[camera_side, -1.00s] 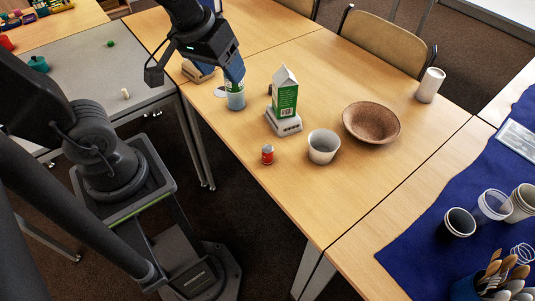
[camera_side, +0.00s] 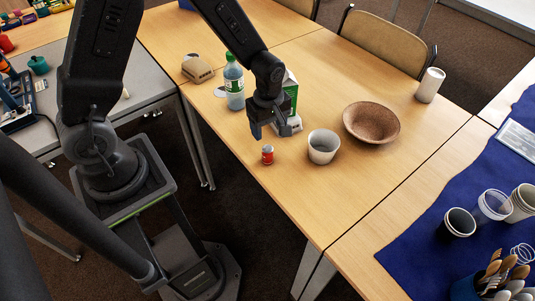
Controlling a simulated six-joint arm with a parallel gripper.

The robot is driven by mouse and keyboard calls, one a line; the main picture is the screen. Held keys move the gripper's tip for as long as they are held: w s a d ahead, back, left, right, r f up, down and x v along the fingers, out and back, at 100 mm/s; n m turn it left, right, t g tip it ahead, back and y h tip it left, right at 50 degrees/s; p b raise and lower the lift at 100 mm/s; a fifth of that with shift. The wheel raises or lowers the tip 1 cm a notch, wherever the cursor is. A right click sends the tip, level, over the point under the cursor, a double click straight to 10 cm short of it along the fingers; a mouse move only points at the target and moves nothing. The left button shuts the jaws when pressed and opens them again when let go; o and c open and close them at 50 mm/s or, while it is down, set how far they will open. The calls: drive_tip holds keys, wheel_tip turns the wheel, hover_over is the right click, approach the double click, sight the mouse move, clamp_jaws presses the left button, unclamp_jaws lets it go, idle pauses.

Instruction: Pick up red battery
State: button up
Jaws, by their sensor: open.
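The red battery (camera_side: 267,155) is a small red cylinder with a silvery top. It stands upright on the wooden table (camera_side: 262,206) near its front left edge. My gripper (camera_side: 268,137) points down just above and behind the battery. Its jaws are open and nothing shows between them. The gripper looks close to the battery, but I cannot tell the exact gap.
A white cup (camera_side: 323,147) stands close to the right of the battery. A green milk carton (camera_side: 291,92) is partly hidden behind my gripper. A bottle (camera_side: 234,84) stands to the left, and a brown bowl (camera_side: 371,122) to the right. Table in front is clear.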

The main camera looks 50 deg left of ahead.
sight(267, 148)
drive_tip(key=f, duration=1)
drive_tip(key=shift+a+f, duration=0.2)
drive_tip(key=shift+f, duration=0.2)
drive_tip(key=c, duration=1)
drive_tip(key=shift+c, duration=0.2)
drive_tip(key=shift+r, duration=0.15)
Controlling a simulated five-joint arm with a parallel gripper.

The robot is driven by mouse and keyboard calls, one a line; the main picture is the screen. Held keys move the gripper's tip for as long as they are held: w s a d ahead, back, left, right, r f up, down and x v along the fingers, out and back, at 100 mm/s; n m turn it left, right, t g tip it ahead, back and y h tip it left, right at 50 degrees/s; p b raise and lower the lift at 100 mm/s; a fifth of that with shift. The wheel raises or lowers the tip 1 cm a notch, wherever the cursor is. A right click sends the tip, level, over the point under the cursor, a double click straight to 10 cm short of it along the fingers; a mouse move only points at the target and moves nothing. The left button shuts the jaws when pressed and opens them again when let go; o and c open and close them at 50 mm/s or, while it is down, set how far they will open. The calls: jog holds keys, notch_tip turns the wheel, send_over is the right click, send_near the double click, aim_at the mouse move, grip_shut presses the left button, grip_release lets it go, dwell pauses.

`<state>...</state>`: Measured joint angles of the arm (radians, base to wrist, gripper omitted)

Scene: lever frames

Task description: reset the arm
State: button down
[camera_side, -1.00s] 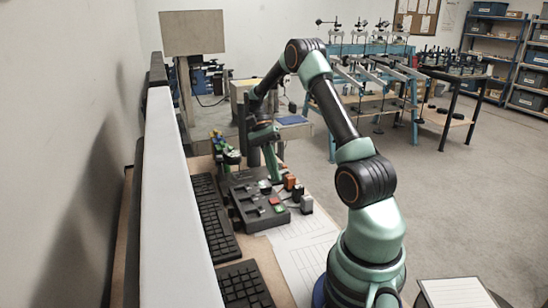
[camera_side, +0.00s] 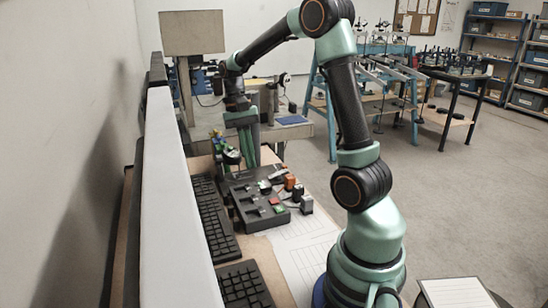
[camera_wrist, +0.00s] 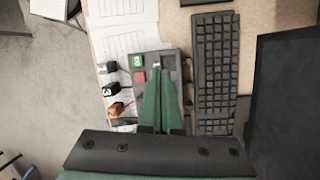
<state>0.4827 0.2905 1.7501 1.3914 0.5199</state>
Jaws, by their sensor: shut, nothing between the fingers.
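My gripper (camera_side: 250,163) hangs pointing down over the far end of a dark grey lever panel (camera_side: 243,202) in the side view. Its green fingers are together and empty. In the wrist view my gripper (camera_wrist: 160,72) also shows closed, its fingers covering part of the panel (camera_wrist: 151,57). The panel has a green button (camera_wrist: 138,61) and a red button (camera_wrist: 139,77) beside the fingers. I cannot tell the lever positions clearly.
Small blocks, including an orange one (camera_side: 290,182), stand along the panel's right side. A black keyboard (camera_side: 213,220) lies along its left, with a second keyboard (camera_side: 243,285) nearer. White sheets (camera_side: 305,250) lie in front. A long grey partition (camera_side: 170,200) borders the left.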

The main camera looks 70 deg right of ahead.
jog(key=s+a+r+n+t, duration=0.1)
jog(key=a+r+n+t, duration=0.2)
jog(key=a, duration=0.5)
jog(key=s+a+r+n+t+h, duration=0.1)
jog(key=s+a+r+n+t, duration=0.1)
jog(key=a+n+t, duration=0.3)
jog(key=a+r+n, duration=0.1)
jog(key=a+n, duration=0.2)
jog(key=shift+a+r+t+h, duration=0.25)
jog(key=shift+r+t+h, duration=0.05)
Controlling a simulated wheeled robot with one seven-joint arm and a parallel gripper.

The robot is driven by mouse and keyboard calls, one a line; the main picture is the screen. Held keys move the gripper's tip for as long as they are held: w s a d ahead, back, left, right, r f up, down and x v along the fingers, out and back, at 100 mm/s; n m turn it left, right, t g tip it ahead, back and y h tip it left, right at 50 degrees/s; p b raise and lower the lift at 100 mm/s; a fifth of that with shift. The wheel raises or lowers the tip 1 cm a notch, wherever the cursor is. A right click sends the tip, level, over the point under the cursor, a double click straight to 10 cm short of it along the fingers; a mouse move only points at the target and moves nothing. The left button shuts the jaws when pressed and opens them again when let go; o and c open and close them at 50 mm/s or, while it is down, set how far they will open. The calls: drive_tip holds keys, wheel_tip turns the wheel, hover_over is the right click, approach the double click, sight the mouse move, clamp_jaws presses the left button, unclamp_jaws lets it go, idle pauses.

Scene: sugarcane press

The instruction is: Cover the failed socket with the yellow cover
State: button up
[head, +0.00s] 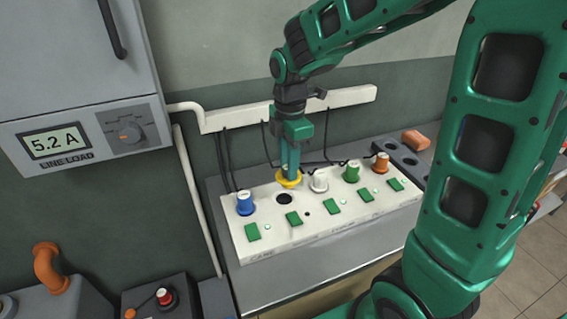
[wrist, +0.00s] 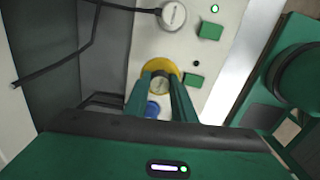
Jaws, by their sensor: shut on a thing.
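My gripper (head: 290,172) is shut on the yellow cover (head: 289,181) and holds it over the white socket panel (head: 262,248). The open dark socket (head: 285,199) shows just below and in front of the cover in the head view, between the blue and white plugs. The cover looks apart from the socket there, though the exact gap is hard to judge. In the wrist view the yellow cover (wrist: 174,69) sits between my fingertips (wrist: 160,84), and it hides the socket. A dark indicator (head: 307,213) sits beside the green switch (head: 293,218) in front of that socket.
A blue plug (head: 245,204) stands left of the socket; white (head: 319,181), green (head: 351,172) and orange (head: 381,163) plugs stand to the right. Black cables run behind them. A white trunking (head: 345,96) is on the wall. The meter (head: 55,141) reads 5.2 A.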

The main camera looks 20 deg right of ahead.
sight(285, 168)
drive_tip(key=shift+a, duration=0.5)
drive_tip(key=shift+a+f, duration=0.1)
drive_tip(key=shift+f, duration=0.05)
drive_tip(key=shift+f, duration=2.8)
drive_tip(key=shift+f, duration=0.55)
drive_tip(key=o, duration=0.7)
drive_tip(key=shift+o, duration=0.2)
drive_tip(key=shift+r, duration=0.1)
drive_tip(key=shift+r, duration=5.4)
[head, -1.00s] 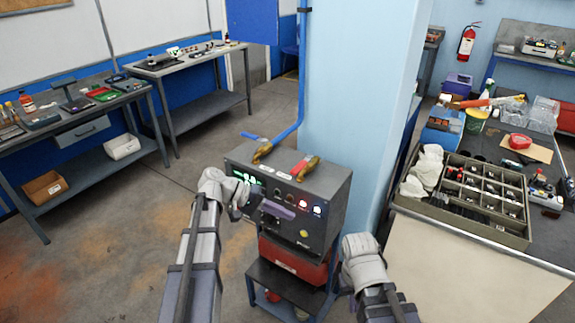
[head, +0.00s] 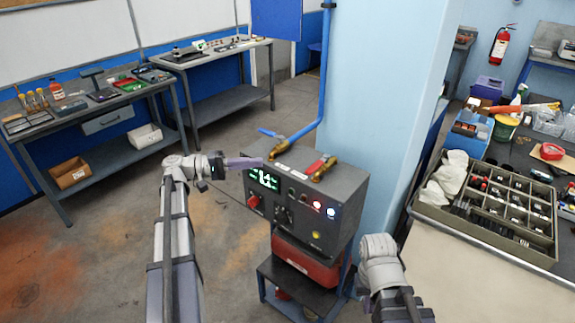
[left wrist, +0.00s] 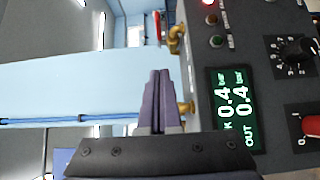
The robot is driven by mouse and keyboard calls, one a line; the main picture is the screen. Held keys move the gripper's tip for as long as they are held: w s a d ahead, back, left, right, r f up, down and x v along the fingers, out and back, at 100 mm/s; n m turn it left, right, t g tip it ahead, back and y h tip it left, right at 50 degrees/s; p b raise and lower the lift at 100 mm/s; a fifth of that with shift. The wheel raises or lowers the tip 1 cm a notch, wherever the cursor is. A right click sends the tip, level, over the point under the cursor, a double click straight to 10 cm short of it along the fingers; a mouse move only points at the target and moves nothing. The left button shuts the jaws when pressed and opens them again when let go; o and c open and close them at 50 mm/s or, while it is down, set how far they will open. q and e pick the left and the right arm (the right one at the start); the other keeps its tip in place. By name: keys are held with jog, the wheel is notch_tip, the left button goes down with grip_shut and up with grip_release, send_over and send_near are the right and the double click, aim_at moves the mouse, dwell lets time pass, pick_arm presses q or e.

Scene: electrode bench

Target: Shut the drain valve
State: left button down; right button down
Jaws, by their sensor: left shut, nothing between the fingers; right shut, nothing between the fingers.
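The grey control box (head: 345,190) carries two brass valves on top. The left valve (head: 278,150) has a blue lever (head: 268,133), the right one (head: 323,170) a red lever (head: 314,167). I cannot read which is the drain valve. My left gripper (head: 262,162) is shut and empty, its purple fingers at the box's top left edge by the blue-levered valve. In the left wrist view its fingers (left wrist: 158,100) partly cover a brass valve (left wrist: 186,107); the red lever (left wrist: 157,28) is farther off. Contact is unclear. My right gripper (head: 362,285) is shut, mostly hidden by its wrist, right of the box.
The front panel has a lit green display (head: 264,180), a red knob (head: 253,202) and lamps. A blue pipe (head: 322,80) runs down the pillar (head: 375,90) to the left valve. A divided tray (head: 490,205) stands at right. The floor at left is clear.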

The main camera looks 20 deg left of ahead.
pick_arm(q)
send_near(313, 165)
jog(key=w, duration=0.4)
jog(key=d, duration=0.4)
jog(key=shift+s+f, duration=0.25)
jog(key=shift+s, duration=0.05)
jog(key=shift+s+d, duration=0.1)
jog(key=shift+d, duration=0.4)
------------------------------------------------------------------------
- Directive: List each line in the listing that contains the string "parallel".

- Right answer:
Controlling a simulated six-joint arm with a parallel gripper.
Controlling a simulated five-joint arm with a parallel gripper.
Controlling a simulated wheeled robot with one seven-joint arm and a parallel gripper.

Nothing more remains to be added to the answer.